**WORK REQUIRED**:
Check each line of the records below and collect those that include the word "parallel".

(Entries taken from a collection)
>> Start
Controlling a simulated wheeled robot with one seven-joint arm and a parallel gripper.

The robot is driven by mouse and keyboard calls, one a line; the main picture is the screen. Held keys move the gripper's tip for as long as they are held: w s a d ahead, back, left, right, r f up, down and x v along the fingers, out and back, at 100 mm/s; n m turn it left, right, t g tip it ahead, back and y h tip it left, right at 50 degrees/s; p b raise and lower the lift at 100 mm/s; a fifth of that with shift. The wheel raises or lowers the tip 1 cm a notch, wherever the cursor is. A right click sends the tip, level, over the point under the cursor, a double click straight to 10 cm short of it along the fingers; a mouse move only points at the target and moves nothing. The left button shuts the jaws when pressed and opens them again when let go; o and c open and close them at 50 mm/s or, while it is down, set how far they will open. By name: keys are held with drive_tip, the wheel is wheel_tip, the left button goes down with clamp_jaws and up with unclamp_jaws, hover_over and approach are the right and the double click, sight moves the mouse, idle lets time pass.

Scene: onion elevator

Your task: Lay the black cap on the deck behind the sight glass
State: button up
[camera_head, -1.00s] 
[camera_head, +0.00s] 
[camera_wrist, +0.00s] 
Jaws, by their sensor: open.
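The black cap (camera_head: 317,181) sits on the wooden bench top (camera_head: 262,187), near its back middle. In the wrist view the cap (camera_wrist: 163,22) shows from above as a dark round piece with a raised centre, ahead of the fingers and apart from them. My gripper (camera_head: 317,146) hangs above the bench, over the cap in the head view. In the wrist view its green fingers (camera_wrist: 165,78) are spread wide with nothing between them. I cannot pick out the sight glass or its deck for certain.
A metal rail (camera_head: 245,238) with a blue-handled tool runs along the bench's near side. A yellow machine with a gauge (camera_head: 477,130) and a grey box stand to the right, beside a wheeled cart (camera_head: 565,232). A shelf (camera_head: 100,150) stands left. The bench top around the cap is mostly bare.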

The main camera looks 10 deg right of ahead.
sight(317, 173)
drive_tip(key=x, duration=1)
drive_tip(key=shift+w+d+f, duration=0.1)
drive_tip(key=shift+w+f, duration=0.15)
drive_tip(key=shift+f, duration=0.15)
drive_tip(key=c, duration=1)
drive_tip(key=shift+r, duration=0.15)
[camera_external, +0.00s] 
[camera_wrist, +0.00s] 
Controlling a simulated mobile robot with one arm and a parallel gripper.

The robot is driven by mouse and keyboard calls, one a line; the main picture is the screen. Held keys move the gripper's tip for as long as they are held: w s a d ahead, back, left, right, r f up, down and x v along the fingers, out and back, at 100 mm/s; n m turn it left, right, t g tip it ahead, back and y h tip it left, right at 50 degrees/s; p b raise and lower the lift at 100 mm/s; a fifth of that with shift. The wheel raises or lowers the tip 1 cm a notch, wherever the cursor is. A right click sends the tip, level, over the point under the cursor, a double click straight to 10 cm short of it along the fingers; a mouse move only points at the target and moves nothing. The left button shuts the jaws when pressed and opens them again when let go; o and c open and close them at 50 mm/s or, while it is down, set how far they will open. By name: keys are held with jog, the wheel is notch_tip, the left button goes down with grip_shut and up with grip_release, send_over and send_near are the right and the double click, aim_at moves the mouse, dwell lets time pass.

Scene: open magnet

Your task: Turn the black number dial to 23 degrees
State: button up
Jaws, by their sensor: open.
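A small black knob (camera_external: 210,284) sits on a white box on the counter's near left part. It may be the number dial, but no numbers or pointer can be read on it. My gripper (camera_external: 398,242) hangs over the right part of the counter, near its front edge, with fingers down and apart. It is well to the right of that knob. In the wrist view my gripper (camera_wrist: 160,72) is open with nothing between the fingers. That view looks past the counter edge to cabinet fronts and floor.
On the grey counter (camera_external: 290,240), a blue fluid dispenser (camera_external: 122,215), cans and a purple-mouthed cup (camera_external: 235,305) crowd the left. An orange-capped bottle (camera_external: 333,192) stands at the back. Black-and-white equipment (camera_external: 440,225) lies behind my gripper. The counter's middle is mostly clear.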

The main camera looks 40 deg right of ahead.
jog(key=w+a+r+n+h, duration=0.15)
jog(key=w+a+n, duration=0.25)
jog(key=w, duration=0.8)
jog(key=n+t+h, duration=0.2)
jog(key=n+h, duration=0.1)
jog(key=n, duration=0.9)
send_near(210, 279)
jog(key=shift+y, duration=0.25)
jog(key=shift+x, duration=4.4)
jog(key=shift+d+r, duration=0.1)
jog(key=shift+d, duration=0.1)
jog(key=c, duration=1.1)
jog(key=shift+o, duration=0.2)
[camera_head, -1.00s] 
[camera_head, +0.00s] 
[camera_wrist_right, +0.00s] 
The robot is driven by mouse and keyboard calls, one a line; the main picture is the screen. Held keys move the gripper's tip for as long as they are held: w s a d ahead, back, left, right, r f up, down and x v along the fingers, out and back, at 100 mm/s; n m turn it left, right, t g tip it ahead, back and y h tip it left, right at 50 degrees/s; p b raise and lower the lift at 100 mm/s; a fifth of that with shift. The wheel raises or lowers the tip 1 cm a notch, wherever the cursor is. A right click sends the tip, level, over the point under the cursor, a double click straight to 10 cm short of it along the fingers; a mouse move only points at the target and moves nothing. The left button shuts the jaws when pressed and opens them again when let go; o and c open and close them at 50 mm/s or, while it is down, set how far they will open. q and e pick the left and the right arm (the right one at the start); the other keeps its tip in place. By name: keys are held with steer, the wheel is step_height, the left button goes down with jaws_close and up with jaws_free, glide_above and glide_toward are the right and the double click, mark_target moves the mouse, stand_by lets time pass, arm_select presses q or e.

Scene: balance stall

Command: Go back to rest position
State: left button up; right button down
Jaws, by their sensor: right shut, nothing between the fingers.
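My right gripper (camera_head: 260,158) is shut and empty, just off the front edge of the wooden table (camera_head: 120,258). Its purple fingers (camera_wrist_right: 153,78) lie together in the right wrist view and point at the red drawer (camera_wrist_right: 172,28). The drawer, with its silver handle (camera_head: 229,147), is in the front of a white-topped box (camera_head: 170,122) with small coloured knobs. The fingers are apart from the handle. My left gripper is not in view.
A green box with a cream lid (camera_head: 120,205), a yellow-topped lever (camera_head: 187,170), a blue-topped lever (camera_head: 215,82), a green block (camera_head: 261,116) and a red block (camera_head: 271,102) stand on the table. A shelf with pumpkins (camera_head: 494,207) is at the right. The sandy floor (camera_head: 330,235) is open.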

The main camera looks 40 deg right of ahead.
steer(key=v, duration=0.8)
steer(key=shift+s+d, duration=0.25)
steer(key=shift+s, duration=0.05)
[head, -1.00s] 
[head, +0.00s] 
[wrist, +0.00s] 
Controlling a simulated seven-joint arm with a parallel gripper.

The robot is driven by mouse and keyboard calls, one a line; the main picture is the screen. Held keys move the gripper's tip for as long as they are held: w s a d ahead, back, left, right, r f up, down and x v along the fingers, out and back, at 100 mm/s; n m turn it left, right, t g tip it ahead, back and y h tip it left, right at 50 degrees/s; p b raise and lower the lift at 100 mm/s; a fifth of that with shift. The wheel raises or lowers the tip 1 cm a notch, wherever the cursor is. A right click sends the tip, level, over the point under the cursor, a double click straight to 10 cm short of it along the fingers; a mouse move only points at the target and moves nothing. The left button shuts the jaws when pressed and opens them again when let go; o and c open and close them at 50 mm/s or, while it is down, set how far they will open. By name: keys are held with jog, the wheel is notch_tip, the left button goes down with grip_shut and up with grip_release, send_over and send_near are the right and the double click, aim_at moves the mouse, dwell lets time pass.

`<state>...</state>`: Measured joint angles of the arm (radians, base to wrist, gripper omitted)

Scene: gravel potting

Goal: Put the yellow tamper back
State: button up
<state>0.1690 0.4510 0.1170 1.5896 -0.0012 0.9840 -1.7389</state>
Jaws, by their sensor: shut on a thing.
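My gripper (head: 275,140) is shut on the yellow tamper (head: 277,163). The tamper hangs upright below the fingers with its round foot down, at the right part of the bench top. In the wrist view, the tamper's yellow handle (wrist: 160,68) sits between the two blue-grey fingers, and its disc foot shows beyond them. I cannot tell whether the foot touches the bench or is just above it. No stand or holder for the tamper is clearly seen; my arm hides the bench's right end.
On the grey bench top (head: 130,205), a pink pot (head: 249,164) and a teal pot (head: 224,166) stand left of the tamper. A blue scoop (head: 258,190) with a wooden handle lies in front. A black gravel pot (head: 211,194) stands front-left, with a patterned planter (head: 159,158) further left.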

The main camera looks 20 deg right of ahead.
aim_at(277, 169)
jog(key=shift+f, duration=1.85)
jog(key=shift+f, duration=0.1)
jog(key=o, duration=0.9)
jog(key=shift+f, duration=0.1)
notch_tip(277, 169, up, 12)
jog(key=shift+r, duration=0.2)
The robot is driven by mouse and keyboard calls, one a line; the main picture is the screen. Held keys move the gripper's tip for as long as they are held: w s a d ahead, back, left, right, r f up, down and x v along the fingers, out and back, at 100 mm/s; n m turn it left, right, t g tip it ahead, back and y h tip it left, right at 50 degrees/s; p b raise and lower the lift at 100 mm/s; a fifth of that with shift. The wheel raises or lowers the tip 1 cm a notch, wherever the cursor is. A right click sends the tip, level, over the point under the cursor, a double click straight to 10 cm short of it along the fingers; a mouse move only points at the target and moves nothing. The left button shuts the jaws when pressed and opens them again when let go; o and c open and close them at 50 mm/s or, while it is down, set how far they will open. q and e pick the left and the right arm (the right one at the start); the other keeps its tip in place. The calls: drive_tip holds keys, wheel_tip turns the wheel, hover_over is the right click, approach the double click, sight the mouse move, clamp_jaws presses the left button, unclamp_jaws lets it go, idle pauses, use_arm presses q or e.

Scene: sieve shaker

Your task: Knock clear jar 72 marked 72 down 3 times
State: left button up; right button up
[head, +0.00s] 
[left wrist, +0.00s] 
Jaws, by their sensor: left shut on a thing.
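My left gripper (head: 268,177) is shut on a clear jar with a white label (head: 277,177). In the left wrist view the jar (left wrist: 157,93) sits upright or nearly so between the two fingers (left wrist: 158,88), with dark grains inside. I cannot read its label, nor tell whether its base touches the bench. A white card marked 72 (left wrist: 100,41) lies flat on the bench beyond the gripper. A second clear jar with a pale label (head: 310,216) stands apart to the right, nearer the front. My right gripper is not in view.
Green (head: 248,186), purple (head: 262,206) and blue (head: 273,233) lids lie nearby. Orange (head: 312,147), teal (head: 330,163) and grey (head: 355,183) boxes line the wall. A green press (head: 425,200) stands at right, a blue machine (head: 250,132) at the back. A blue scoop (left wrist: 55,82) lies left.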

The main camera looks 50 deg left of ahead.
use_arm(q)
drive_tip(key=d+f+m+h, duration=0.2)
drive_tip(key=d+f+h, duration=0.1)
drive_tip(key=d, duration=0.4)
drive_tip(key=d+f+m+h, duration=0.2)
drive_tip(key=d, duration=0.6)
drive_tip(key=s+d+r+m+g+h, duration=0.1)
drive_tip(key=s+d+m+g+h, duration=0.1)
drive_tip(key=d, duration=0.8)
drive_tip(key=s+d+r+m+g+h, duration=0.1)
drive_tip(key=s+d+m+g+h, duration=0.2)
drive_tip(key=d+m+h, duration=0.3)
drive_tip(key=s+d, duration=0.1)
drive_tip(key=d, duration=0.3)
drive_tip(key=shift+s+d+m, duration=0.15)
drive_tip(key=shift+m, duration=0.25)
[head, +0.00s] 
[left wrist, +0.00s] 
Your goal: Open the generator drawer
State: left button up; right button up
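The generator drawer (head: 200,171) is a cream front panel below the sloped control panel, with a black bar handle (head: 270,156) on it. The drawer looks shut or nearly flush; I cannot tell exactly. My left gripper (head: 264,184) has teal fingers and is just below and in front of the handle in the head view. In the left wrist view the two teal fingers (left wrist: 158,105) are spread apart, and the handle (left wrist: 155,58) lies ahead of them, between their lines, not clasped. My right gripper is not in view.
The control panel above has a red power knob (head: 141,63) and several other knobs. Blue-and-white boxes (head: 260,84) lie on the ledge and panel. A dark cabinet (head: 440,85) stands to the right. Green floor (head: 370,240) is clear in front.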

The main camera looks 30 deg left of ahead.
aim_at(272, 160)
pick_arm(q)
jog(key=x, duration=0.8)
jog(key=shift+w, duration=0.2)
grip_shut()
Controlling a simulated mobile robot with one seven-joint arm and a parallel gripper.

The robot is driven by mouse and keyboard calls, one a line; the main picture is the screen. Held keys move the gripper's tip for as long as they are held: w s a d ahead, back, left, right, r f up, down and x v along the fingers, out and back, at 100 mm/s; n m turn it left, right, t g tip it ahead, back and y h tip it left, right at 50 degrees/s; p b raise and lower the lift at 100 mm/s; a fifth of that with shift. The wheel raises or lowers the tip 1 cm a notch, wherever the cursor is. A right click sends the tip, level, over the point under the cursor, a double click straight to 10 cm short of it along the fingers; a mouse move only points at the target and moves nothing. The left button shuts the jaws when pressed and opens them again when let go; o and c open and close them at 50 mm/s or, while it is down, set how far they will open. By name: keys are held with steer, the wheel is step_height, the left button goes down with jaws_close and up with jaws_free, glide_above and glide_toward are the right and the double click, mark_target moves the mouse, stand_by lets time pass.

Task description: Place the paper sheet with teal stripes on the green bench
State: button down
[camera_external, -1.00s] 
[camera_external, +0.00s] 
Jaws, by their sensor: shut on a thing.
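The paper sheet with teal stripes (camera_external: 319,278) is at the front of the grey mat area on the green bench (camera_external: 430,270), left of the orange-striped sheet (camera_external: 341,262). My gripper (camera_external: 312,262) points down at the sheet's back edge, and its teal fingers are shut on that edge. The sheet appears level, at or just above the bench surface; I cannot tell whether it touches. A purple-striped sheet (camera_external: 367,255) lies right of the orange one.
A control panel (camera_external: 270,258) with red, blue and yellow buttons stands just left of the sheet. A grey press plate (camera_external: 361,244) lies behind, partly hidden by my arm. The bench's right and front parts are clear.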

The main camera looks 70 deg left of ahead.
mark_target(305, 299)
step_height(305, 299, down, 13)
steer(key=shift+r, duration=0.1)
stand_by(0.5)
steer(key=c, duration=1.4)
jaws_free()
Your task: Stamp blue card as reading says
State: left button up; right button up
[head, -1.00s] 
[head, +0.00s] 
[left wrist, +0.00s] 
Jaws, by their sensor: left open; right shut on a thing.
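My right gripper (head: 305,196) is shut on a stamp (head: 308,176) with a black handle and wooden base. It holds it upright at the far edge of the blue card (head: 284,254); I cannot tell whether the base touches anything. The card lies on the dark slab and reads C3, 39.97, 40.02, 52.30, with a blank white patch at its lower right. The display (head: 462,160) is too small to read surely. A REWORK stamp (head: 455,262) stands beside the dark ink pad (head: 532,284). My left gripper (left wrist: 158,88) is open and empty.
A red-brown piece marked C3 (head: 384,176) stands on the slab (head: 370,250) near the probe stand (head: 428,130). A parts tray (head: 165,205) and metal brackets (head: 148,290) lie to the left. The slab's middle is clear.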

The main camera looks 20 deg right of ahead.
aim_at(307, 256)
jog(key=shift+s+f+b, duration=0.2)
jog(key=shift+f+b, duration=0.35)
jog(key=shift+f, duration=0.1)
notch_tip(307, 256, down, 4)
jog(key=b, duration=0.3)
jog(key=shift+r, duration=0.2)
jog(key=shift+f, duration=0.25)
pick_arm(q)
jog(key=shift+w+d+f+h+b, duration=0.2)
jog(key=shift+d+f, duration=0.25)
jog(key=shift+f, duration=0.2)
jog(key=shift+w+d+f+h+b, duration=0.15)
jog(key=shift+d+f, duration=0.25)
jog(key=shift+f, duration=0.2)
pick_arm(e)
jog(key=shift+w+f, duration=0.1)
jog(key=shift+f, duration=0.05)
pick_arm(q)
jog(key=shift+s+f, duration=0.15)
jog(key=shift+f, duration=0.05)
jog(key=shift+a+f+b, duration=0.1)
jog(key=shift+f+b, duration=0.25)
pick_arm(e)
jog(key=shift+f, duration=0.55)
>> End
**REPLY TO THE EXERCISE**:
Controlling a simulated wheeled robot with one seven-joint arm and a parallel gripper.
Controlling a simulated mobile robot with one arm and a parallel gripper.
Controlling a simulated seven-joint arm with a parallel gripper.
Controlling a simulated mobile robot with one seven-joint arm and a parallel gripper.

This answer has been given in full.